-------- Dataset content

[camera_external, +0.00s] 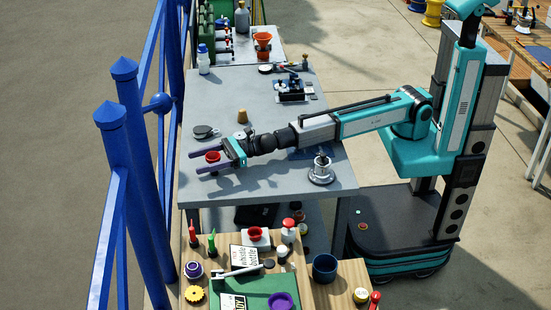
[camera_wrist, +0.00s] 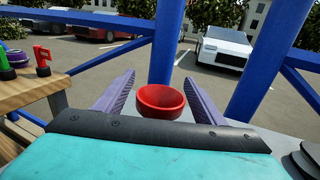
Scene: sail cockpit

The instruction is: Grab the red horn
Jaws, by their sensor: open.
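The red horn (camera_external: 213,156) shows as a round, flared red cup on the grey table, near its left edge. My gripper (camera_external: 196,163) is open, low over the table, with one finger on each side of the horn. In the wrist view my gripper (camera_wrist: 158,78) shows a gap between each finger and the red rim. The lower part of the horn is hidden behind my gripper's body.
Blue railing posts (camera_external: 130,150) stand just beyond the table's left edge. A dark round disc (camera_external: 203,132), a tan cork-like piece (camera_external: 242,116) and a silver winch-like piece (camera_external: 321,172) stand on the grey table (camera_external: 270,188). A cluttered wooden bench (camera_external: 330,294) lies in front.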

----------------

Repeat the listing in full and exactly. Do not include any images.

## Output of the exercise
[camera_external, +0.00s] 
[camera_wrist, +0.00s] 
Scene: sail cockpit

The instruction is: Grab the red horn
Jaws, by their sensor: open.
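The red horn (camera_external: 213,156) shows as a round, flared red cup on the grey table, near its left edge. My gripper (camera_external: 196,163) is open, low over the table, with one finger on each side of the horn. In the wrist view my gripper (camera_wrist: 158,78) shows a gap between each finger and the red rim. The lower part of the horn is hidden behind my gripper's body.
Blue railing posts (camera_external: 130,150) stand just beyond the table's left edge. A dark round disc (camera_external: 203,132), a tan cork-like piece (camera_external: 242,116) and a silver winch-like piece (camera_external: 321,172) stand on the grey table (camera_external: 270,188). A cluttered wooden bench (camera_external: 330,294) lies in front.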

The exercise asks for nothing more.